Nearly everyone I know in advertising these days, certainly people of my august vintage, are reckoning with what seems like a fairly severe cutback in the freelance market. In fact, I seem to be getting a dozen calls a week from friends and acquaintances asking me for either leads or, more likely, a bit of wisdom--some advice on getting through this low-pressure system.
While I have, touch wood, remained steadily busy, that does not mean I haven't also been steadily neurotic. A lot of being a freelancer is waiting for the other shoe to drop. Sometimes you feel like you're trapped in a crappy Vincent Price B-movie. You know horrors are in the offing. You just don't know when the bloody axe is coming or where it's coming from.
Now that I'm three-and-a-half years into running GeorgeCo., LLC, a Delaware Company, like a decent vaudeville comedian I've honed my patter to a fine point. If I find myself between assignments, where I spend my working hours getting my next assignments, my wife, Laura, is apt to hear and hear and hear me moan, "I'm busier when I'm not busy than I am when I'm busy." (If eye-rolling were an Olympic sport, Laura would have more gold medals than a Romanian gymnast.)

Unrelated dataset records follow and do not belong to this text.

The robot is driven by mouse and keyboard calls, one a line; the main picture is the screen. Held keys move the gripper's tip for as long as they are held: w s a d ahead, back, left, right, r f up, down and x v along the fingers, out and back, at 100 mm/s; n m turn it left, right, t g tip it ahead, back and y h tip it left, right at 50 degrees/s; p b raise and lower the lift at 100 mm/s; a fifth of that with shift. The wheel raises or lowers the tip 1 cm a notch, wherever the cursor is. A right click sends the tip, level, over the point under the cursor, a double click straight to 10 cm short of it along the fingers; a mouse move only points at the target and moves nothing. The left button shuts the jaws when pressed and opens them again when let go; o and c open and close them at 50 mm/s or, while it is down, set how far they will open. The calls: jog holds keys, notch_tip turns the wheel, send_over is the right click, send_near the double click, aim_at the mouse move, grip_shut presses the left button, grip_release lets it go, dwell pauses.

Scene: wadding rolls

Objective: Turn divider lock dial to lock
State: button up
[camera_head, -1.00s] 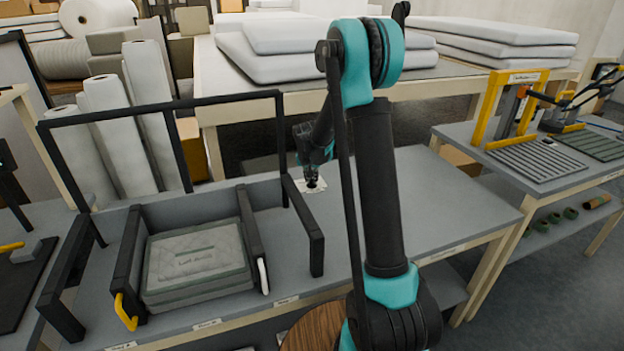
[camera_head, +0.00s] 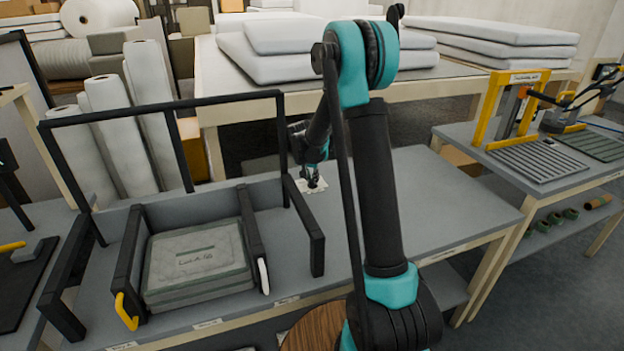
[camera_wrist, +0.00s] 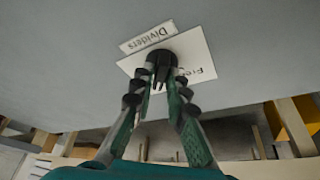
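The divider lock dial (camera_wrist: 162,62) is a small black knob on a white plate (camera_wrist: 198,56) in the wrist view. The plate carries upside-down lettering that seems to read "Free"; the rest is covered by the dial and fingers. A label reading "Dividers" (camera_wrist: 148,36) sits beside the plate. My gripper (camera_wrist: 162,76) has one finger on each side of the dial, and both tips appear to touch it. In the head view my gripper (camera_head: 313,186) points down at the white plate (camera_head: 307,187) on the grey table; the dial is hidden there.
A black-framed bin (camera_head: 128,262) with folded grey quilted pads (camera_head: 197,262) stands left of my gripper. Its black upright frame (camera_head: 283,140) is close by. White rolls (camera_head: 110,120) stand behind. The tabletop (camera_head: 415,205) to the right is clear.

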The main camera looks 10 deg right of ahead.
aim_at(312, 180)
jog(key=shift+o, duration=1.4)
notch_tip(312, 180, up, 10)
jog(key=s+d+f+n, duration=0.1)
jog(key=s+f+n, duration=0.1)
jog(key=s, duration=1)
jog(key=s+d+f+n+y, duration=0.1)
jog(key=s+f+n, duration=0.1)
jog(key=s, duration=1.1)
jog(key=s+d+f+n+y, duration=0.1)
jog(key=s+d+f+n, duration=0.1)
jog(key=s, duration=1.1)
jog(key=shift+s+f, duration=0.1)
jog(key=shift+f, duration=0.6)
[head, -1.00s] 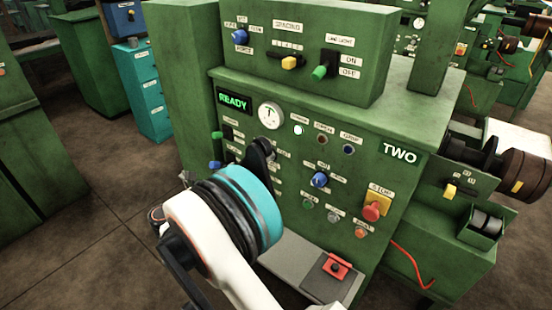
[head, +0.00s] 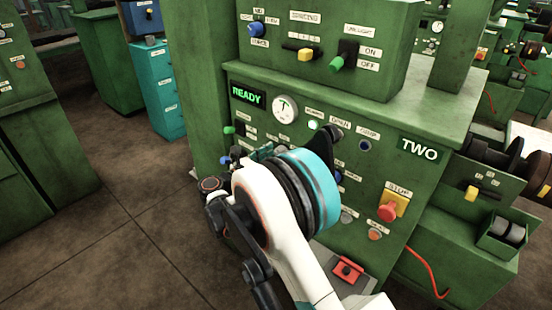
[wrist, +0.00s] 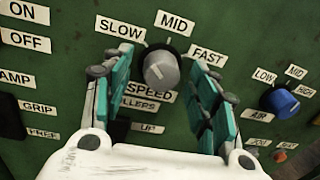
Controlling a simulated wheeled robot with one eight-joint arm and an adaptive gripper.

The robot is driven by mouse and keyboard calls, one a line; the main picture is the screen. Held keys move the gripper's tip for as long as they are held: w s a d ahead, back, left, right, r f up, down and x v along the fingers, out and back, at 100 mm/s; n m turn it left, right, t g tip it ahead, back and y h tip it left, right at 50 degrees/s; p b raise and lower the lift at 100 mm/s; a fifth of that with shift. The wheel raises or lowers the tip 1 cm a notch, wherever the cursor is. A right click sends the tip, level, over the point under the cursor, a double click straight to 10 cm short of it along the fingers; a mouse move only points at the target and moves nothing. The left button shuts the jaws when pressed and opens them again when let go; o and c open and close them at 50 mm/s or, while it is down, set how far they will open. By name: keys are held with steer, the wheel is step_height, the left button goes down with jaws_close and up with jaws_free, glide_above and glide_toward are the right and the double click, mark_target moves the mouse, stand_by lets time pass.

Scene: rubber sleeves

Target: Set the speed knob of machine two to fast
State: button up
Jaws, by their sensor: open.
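Machine two (head: 440,190) is a green cabinet marked TWO in the head view. In the wrist view its speed knob (wrist: 161,69) is grey on a dark base, with the labels SLOW, MID and FAST around it and SPEED below. Which label it points to is not clear. My gripper (wrist: 160,75) is open, with one teal-padded finger left of the knob and one right of it. A gap shows on each side, so it is not gripping. In the head view my arm hides the speed knob and most of my gripper.
A blue air knob (wrist: 280,101) lies right of my gripper in the wrist view. In the head view, a red stop button (head: 388,212) and a red pedal (head: 347,270) are right of my arm. A teal drawer cabinet (head: 165,95) stands left; floor there is clear.

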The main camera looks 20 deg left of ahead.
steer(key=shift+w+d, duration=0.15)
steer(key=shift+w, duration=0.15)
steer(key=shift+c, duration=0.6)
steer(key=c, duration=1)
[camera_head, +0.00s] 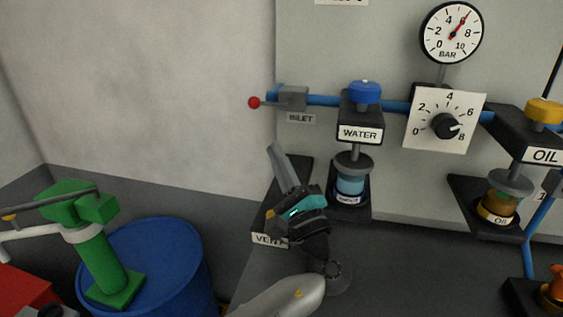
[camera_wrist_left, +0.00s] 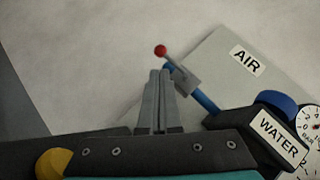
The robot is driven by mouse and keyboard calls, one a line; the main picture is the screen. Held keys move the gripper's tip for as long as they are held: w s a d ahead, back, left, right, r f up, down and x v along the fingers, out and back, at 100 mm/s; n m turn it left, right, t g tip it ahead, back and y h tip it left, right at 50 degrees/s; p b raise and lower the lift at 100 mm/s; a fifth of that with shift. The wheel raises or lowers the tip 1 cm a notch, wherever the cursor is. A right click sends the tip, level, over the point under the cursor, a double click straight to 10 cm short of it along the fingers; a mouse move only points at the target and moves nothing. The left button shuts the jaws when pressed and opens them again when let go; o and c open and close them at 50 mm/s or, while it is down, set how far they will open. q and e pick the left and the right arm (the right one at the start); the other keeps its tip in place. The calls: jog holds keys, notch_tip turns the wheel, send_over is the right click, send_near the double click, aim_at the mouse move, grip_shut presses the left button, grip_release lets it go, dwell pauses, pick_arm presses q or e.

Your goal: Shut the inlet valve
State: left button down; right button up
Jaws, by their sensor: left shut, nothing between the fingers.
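The inlet valve (camera_head: 293,98) is a grey block on the blue pipe on the wall panel, above an INLET label (camera_head: 300,118). Its lever ends in a red ball (camera_head: 254,103) and points left, roughly in line with the pipe. My left gripper (camera_head: 274,148) is shut and empty, below the valve, its fingers pointing up. The left wrist view shows the fingertips (camera_wrist_left: 158,74) close below the red ball (camera_wrist_left: 160,51) and left of the valve block (camera_wrist_left: 187,82). They appear apart from the lever, though the exact gap is unclear. My right gripper is out of view.
Right of the valve are the WATER unit (camera_head: 360,133) with a blue knob, a numbered dial (camera_head: 446,122), a pressure gauge (camera_head: 451,33) and the OIL unit (camera_head: 540,153). A blue drum (camera_head: 170,260) and green pump (camera_head: 103,250) stand lower left. The wall left of the valve is bare.

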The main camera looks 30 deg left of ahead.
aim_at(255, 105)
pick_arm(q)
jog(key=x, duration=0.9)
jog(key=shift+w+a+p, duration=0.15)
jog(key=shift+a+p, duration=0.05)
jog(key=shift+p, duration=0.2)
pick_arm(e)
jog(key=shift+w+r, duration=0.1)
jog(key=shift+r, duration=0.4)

That means I'm working my ass off looking for work, and she'd be better off looking for some sort of safe haven, far far away from me. And even farther away from my tired everlasting Dad jokes.
In any event, since mid-April, I have been doing the agency equivalent of what film editors do when they take on little internal jobs they would ordinarily eschew. They earn a few thousand here, a few thousand there, accompanied by a few thousand phone calls everywhere. It’s better than letting expensive edit suites sit completely idle. Losing less money is better than losing more money.
So as I work at the writer’s game I sow the seeds I need to sow to keep working. My dour father called it pushing water uphill. Sisyphus was Little Mary Sunshine compared to him.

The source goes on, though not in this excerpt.